American playwright David Mamet is all about language and rhythm. Characters like to hear themselves talk. They go off on riffs. Just a word from someone else can trigger the verbal diarrhoea. Other people can barely get a word in edge-wise. When something akin to dialogue happens, the words are fragments of thoughts which makes for the staccato rhythm of the Mametian cadence. Pacing is everything.
The good news about Soulpepper’s production of Speed-The-Plow is that director David Storch puts Mamet’s style in your face. It is artifice writ large. The audience is acutely aware that the characters live in an expressionism Mametian existence where reality has been placed on hold. Their fragmented sentences rage supreme. The emphasis on Mamet’s style may not be to all tastes, it being mostly loud and abrasive, but Storch has certainly paid homage to the playwright.
The title is taken from a 14th century olde English saying “God speed the plough”, which means “May you have prosperity”, which in itself is ironic as the 1988 play takes place in Los Angeles, and is about the movie business. Bobby Gould (Ari Cohen) has just been made head of production for a major movie studio. In Dana Osborne’s set, his new office is still under renovation. Bobby’s associate Charlie Fox (Jordan Pettle) brings him news that Douglas Brown, a huge star, likes the prison script that Charlie gave him, and will make the picture with their studio (and not the one across the street). Bobby immediately arranges a meeting with Richard Ross, the head of the studio.
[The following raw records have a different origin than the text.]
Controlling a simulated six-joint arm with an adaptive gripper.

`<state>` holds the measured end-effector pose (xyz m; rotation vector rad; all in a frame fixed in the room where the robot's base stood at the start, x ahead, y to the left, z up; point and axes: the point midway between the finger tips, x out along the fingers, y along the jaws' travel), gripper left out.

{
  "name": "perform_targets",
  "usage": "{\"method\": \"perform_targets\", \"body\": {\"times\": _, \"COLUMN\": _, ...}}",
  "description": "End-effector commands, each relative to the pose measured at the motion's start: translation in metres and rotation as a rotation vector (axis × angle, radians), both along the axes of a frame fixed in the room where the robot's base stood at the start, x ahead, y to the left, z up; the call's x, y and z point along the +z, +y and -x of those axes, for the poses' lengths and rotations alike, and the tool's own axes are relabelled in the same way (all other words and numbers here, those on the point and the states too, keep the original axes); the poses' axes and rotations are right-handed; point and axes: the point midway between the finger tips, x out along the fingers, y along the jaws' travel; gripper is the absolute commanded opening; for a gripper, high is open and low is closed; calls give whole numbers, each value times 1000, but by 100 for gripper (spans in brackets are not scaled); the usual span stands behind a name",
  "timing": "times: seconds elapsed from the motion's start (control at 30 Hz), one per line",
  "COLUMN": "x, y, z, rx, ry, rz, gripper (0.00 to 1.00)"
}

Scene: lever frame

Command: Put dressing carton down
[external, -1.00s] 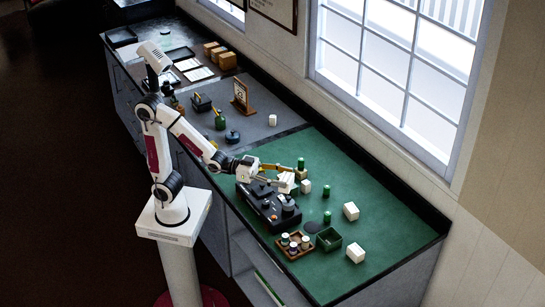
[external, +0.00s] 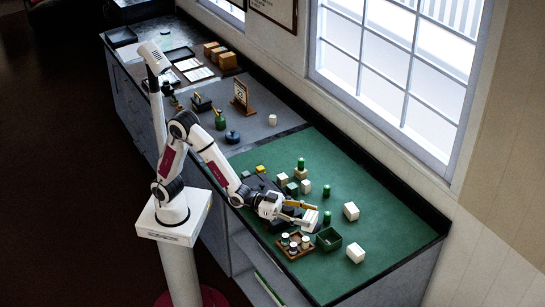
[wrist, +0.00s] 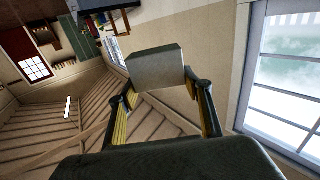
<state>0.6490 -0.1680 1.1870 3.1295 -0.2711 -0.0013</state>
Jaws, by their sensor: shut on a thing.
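My gripper (external: 303,211) is shut on a white dressing carton (external: 310,221), held over the green mat close to the small green bin. In the wrist view the carton (wrist: 158,65) shows as a pale grey box between the two yellow-padded fingers of my gripper (wrist: 160,85). The carton looks tilted in the external view. I cannot tell its exact height above the mat or whether it touches anything. Two similar white cartons stand apart to the right, one farther back (external: 351,211) and one nearer the front (external: 355,254).
The green open bin (external: 337,243) and a brown tray (external: 294,255) with several small jars lie in front of my gripper. A dark device is partly hidden by my arm. The mat's right end (external: 395,240) is clear.

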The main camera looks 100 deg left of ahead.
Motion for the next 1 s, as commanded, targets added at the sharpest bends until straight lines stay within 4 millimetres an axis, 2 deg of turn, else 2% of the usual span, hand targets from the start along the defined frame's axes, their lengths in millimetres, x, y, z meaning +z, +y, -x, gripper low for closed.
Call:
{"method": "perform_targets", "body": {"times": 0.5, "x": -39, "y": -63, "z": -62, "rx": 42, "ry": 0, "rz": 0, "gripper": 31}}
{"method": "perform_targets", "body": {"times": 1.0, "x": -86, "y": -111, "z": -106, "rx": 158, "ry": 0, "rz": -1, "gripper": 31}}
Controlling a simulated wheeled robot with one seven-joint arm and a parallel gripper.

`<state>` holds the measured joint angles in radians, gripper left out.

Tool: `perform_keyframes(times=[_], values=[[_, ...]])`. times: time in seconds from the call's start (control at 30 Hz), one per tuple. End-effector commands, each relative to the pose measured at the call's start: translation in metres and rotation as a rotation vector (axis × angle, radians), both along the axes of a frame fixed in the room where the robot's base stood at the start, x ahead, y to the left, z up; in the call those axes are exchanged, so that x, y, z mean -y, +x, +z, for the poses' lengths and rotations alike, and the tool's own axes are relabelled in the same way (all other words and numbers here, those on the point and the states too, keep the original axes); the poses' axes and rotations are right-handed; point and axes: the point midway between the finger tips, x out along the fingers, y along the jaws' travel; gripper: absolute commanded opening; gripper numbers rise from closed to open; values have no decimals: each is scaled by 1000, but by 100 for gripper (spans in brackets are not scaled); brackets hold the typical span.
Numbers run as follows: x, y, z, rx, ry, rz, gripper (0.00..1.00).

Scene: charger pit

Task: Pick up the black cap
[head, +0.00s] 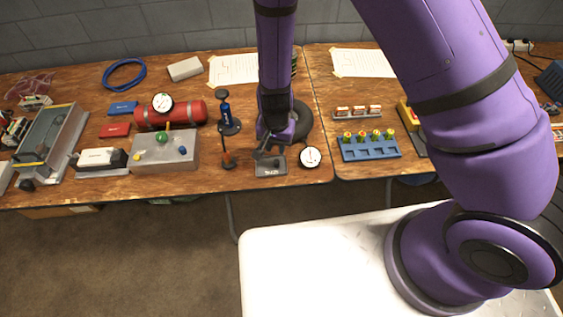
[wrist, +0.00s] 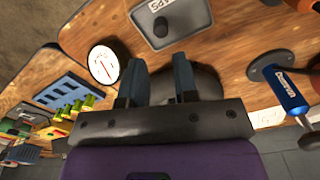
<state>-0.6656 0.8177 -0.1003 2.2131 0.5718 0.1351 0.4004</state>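The black cap (wrist: 161,26) is a small dark piece on a grey tray (wrist: 187,32) with white lettering, in the upper middle of the wrist view. The tray (head: 270,170) also shows near the front edge of the table in the head view; I cannot make out the cap clearly there, as my gripper covers that part. My gripper (wrist: 158,80) is open, with two dark fingers apart and nothing seen between them. In the head view, my gripper (head: 268,146) points down close to the tray's back edge. The cap is ahead of the fingertips, not between them.
A white-faced dial (head: 310,157) lies right of the tray. A blue-bodied tool on a round base (head: 229,127) stands left, with an orange-and-black piece (head: 227,157) before it. A dark round base (head: 301,118) is behind my gripper. A blue rack (head: 369,148) is farther right.

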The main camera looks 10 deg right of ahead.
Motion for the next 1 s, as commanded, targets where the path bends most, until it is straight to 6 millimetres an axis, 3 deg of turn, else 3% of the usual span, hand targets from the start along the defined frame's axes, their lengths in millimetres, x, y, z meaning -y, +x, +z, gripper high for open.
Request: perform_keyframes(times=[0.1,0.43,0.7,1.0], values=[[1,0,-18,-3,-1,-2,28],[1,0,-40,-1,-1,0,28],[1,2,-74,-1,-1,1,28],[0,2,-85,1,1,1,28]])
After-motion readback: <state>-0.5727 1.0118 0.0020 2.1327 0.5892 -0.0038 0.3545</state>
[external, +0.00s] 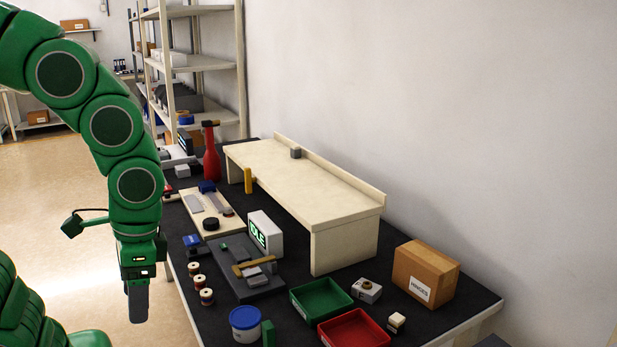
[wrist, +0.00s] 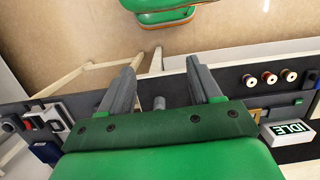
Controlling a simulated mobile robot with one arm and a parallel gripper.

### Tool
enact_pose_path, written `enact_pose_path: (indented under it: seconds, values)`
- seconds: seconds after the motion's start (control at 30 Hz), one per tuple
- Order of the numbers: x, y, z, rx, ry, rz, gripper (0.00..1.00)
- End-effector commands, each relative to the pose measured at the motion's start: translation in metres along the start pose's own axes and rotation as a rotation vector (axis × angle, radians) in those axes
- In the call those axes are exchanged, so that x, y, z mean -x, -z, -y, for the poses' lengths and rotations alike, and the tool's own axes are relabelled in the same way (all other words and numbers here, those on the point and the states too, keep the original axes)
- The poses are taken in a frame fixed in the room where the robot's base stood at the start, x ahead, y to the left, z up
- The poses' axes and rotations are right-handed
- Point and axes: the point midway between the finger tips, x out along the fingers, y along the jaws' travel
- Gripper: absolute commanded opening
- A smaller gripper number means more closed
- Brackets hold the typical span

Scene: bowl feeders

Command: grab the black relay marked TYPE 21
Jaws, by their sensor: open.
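I cannot make out a black relay marked TYPE 21 in either view; no such marking is legible. My gripper (external: 138,304) hangs pointing down at the left, beside the long edge of the dark-topped workbench (external: 400,322). In the wrist view my gripper (wrist: 161,68) shows two grey fingers spread apart with nothing held between them. The floor and the bench edge show beyond the fingers.
The bench holds an IDLE display (external: 265,232), a grey fixture plate (external: 262,291), several spools (external: 206,297), a blue-lidded tub (external: 245,324), a green tray (external: 320,299), a red tray (external: 354,330) and a HINGES box (external: 425,273). A cream raised shelf (external: 300,180) stands behind.

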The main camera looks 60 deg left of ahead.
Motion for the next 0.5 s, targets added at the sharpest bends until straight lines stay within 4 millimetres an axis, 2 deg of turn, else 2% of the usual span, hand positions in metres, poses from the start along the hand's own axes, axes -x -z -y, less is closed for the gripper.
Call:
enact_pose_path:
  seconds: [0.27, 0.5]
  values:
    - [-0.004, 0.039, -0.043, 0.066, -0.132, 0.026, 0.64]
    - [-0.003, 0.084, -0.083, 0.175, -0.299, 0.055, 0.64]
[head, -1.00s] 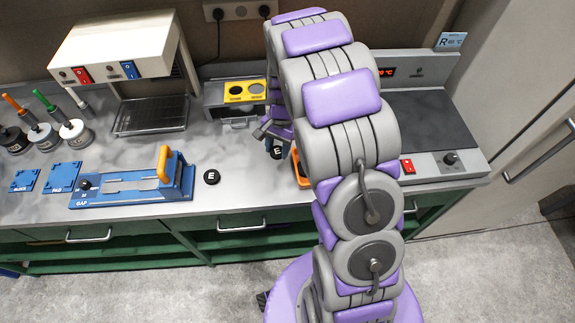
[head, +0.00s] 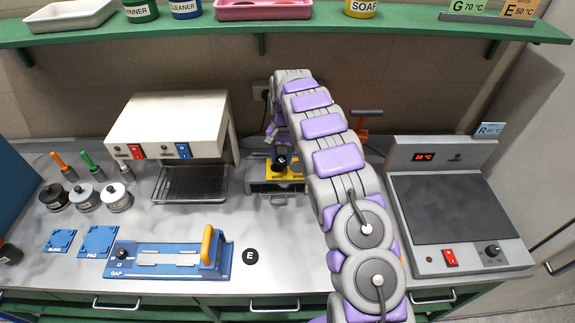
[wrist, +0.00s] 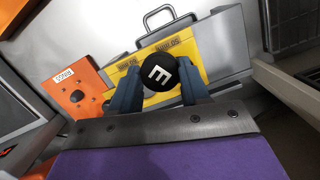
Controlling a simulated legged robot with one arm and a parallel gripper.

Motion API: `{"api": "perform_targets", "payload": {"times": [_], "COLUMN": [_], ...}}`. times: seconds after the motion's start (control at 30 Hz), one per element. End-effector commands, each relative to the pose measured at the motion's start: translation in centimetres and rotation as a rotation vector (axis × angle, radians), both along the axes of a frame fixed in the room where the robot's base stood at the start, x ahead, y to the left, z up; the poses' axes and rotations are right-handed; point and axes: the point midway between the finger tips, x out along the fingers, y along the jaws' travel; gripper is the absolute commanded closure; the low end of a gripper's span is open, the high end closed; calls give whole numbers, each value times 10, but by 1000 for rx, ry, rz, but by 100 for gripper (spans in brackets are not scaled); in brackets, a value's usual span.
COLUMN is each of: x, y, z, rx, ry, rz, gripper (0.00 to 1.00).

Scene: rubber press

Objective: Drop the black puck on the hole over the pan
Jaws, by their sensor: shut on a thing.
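The black puck marked E (head: 281,161) is between the fingers of my gripper (head: 280,152). In the wrist view the puck (wrist: 159,71) faces the camera, with a dark finger on each side of it. The yellow plate (head: 297,172) lies on a grey box (head: 262,180) at the back of the counter. My gripper is over this plate; the gap between puck and plate is hard to judge. The holes and the pan are mostly hidden.
A second black E puck (head: 250,256) lies on the counter, right of the blue gap tool (head: 170,260). A green shelf (head: 200,33) runs above.

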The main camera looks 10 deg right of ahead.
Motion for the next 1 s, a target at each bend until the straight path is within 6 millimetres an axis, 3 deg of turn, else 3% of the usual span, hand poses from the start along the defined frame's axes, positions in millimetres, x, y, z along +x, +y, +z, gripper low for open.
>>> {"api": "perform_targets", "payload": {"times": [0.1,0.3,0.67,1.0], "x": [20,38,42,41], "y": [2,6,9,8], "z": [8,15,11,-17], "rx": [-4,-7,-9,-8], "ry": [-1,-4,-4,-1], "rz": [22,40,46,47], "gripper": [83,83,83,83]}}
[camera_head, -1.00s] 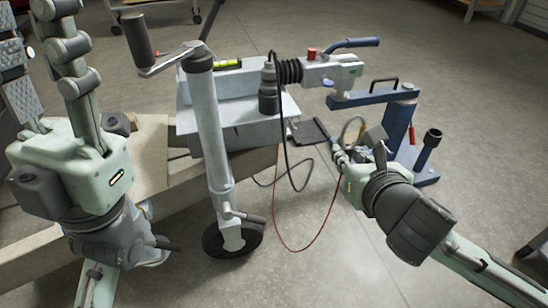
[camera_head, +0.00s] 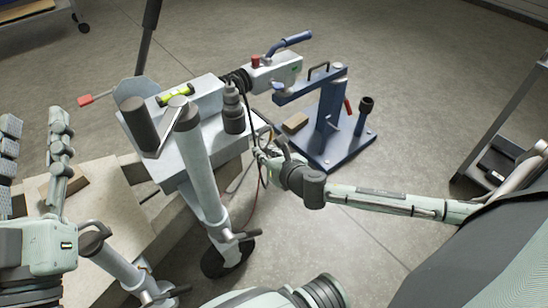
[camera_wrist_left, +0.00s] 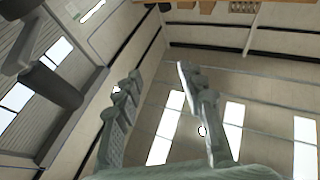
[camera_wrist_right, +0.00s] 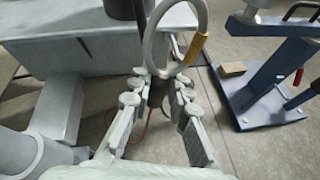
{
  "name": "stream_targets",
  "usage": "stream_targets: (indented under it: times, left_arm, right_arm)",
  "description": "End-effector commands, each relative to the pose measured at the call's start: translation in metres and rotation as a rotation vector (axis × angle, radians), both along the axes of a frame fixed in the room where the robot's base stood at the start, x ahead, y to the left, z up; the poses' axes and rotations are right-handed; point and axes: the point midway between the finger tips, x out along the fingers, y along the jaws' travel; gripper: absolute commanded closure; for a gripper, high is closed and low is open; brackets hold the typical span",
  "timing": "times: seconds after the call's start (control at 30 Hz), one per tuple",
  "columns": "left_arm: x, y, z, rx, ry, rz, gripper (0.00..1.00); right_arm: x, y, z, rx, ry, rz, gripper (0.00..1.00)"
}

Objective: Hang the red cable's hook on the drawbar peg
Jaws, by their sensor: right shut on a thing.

Enter Karen, Bobby’s secretary temp. Charlie bets Bobby $100 that Bobby can’t bed her. In taking up the challenge, Bobby gives Karen a “courtesy read” – an important book that could never become a popular movie. It’s a weighty tome about radiation and the apocalypse. She’s to bring her notes about the book to his home that evening (whose large picture window has the de rigueur, spectacular night time view of the Los Angeles cityscape). And so things are in place for the great crisis to happen that will affect the hopes and ambitions of all three people. The rest of the play is a veritable dance of death.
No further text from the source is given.